Catching night crawlers is one of my favorite childhood memories. My dad and I would go into our garden at night and grab the slimy worms quick in just the right way so they wouldn’t disappear back into their holes. I loved collecting them in anticipation of fishing the next day.
One particular summer day my dad, mom, younger sister and I took our worms and went fishing at nearby MacKay reservoir. Usually we found a spot along the bank but this time we fished off the dam. I can’t remember much about the fishing, I suppose it was a lot of my dad baiting the hook with the night crawlers and me casting them into the greenish water.
Not long after we got set up fishing, a group of people came to play at the dam. They carried inner tubes and started swimming in the cool water not far from where we were fishing.
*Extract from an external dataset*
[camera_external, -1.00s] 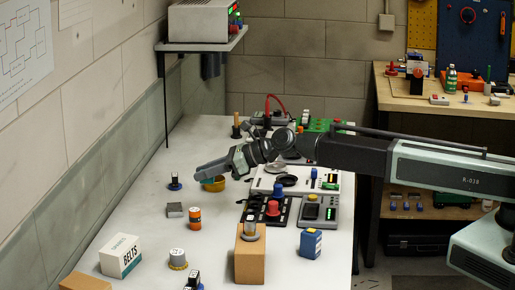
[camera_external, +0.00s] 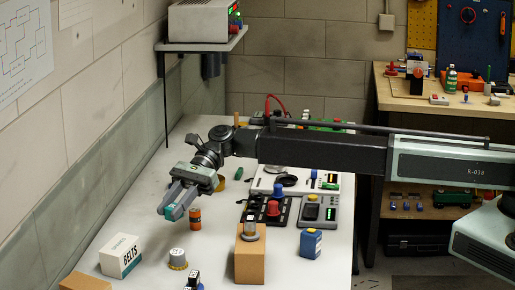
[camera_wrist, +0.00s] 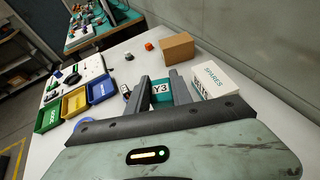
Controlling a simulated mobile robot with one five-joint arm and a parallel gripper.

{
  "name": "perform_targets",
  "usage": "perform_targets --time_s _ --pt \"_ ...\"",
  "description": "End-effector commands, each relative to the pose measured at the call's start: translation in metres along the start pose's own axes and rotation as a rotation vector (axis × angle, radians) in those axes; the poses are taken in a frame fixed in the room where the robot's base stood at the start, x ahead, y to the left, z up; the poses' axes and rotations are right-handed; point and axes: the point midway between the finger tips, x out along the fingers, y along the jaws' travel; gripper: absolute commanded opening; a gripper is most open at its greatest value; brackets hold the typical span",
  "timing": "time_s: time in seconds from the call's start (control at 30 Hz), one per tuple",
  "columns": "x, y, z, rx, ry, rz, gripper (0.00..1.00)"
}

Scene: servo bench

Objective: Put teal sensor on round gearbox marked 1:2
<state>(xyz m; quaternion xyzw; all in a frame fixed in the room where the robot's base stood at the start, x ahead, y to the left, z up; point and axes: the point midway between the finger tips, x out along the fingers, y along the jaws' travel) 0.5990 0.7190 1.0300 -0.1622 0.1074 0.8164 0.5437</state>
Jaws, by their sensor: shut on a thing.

I remember watching as each guy curled up inside an inner tube then rolled down the slope of the dam splashing into the water. It looked like fun and the entire group was laughing and having a great time. I’m not sure how long we attempted to fish while they splashed nearby; mostly I remember what happened next.
One of the guys didn’t come up.
The laughing quickly turned to concern then to frantic searching in the murky water. The next part of my memory consists mostly of the flashing red lights of the ambulance. I learned later my dad drove our truck to a nearby house to call 9-1-1. Emergency workers had difficulty finding the missing swimmer due to poor visibility. They eventually found him but he didn’t make it.
Experiences matter. Highly emotional experiences tend to hold enormous meaning throughout our lifetime. They shape us to the core and formulate our reactions.
For me and my younger sister the drowning at MacKay Reservoir was an experience we will never forget. The meaning I carry with me today from this experience is a distrust of horseplay around water. I tend to be extra vigilant of carelessness.
It’s less important what the experience was; the critically important part is the meaning associated with the experience. Some seemingly significant events have little to no impact long term and other situations, which seem minor, can resonate for a lifetime. If I had known the person who died or the reactions of my parents had been different, the experience may have had an even more dramatic emotional impact.
The impact of meaningful events is especially noticeable in marriage. You need to know the experiences of your spouse and meaning they gained from them.
Sometimes it’s difficult to put to words the meaning associated with an experience. The more you practice identifying the meaning derived from situations, the better you can explain it to your spouse. The better the meaning is relayed the better you will understand each other.
Your experiences have shaped you. It’s important for your spouse to understand the meaning you carry with you today.